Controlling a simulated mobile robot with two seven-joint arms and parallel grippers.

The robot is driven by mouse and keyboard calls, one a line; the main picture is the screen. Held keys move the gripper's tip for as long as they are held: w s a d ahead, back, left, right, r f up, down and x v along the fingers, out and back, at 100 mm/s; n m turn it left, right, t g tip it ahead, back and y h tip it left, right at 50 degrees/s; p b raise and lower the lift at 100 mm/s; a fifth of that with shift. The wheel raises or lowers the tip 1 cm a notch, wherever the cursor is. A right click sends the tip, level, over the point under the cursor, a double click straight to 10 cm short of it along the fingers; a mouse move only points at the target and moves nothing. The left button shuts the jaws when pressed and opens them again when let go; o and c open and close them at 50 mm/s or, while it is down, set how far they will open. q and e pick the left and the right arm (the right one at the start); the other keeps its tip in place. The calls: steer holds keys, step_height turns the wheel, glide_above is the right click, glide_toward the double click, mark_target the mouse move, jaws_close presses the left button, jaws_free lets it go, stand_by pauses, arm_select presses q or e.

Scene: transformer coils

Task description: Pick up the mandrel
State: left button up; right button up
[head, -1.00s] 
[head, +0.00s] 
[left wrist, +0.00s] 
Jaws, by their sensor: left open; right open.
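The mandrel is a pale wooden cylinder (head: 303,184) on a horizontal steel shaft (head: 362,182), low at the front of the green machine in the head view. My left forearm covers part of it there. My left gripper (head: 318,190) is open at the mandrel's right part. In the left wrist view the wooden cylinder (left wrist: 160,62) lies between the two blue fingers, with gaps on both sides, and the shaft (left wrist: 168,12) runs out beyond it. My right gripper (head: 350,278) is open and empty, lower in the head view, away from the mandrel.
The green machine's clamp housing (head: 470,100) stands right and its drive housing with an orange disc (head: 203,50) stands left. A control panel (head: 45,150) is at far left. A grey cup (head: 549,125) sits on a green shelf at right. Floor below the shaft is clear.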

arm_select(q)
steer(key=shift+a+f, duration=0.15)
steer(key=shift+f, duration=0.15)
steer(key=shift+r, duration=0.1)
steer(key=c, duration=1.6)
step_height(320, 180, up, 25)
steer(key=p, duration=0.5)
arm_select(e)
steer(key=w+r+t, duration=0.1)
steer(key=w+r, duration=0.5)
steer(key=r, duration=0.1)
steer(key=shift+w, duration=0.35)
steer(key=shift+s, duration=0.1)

=== Requirements ===
Set down every line of the listing above again, exactly as given.

=== Written answer ===
Controlling a simulated mobile robot with two seven-joint arms and parallel grippers.

The robot is driven by mouse and keyboard calls, one a line; the main picture is the screen. Held keys move the gripper's tip for as long as they are held: w s a d ahead, back, left, right, r f up, down and x v along the fingers, out and back, at 100 mm/s; n m turn it left, right, t g tip it ahead, back and y h tip it left, right at 50 degrees/s; p b raise and lower the lift at 100 mm/s; a fifth of that with shift. The wheel raises or lowers the tip 1 cm a notch, wherever the cursor is. A right click sends the tip, level, over the point under the cursor, a double click straight to 10 cm short of it along the fingers; a mouse move only points at the target and moves nothing. The left button shuts the jaws when pressed and opens them again when let go; o and c open and close them at 50 mm/s or, while it is down, set how far they will open. q and e pick the left and the right arm (the right one at the start); the other keeps its tip in place. The calls: steer holds keys, step_height turns the wheel, glide_above is the right click, glide_toward the double click, mark_target the mouse move, jaws_close presses the left button, jaws_free lets it go, stand_by pauses, arm_select presses q or e.

Scene: transformer coils

Task description: Pick up the mandrel
State: left button up; right button up
[head, -1.00s] 
[head, +0.00s] 
[left wrist, +0.00s] 
Jaws, by their sensor: left open; right open.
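The mandrel is a pale wooden cylinder (head: 303,184) on a horizontal steel shaft (head: 362,182), low at the front of the green machine in the head view. My left forearm covers part of it there. My left gripper (head: 318,190) is open at the mandrel's right part. In the left wrist view the wooden cylinder (left wrist: 160,62) lies between the two blue fingers, with gaps on both sides, and the shaft (left wrist: 168,12) runs out beyond it. My right gripper (head: 350,278) is open and empty, lower in the head view, away from the mandrel.
The green machine's clamp housing (head: 470,100) stands right and its drive housing with an orange disc (head: 203,50) stands left. A control panel (head: 45,150) is at far left. A grey cup (head: 549,125) sits on a green shelf at right. Floor below the shaft is clear.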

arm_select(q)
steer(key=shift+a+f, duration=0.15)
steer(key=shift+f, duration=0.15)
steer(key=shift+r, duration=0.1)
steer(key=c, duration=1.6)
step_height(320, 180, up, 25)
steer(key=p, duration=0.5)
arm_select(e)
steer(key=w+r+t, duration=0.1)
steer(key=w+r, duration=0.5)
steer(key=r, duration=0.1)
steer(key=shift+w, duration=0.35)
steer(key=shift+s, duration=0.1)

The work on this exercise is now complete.